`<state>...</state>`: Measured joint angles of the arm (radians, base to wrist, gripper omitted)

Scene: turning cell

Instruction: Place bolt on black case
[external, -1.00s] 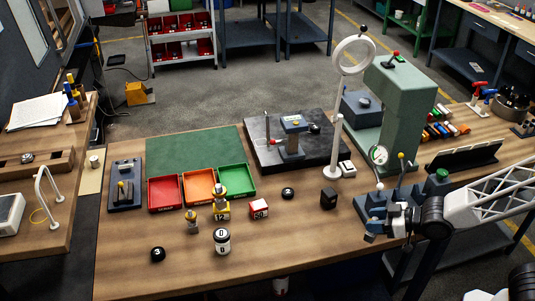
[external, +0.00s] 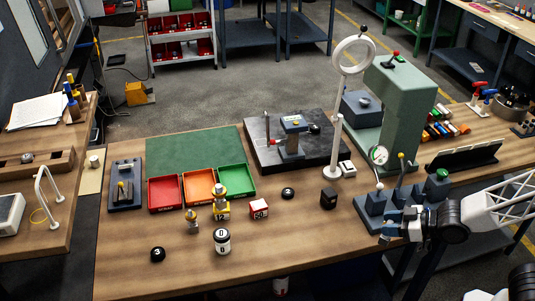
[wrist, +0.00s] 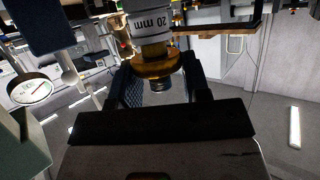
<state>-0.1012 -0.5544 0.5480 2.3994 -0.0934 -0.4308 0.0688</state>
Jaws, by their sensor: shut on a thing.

|---|

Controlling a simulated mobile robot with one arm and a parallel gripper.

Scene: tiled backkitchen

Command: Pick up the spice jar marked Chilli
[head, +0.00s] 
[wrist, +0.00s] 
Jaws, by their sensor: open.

|---|

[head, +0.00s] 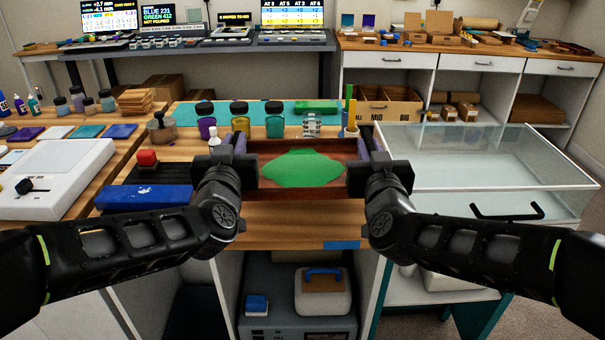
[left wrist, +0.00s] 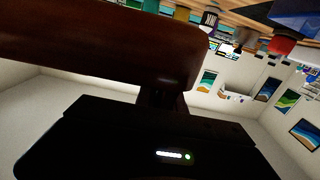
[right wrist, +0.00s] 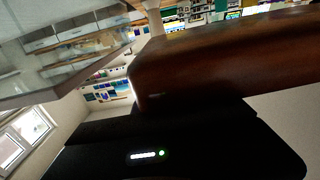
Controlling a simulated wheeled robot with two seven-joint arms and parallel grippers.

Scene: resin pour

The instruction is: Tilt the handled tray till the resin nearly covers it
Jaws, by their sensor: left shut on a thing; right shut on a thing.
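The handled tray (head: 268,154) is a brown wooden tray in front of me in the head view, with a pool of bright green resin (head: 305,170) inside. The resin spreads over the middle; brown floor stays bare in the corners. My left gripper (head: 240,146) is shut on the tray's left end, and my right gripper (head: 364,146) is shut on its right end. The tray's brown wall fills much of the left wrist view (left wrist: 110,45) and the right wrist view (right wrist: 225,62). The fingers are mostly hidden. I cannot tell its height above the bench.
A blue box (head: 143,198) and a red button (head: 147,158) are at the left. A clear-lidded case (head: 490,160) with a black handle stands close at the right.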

|---|

- [Set task] Pick out and copy the lines of the entries that hold the string "Controlling".

- [Task response]
Controlling a simulated mobile robot with one arm and a parallel gripper.
Controlling a simulated wheeled robot with two seven-joint arms and parallel grippers.

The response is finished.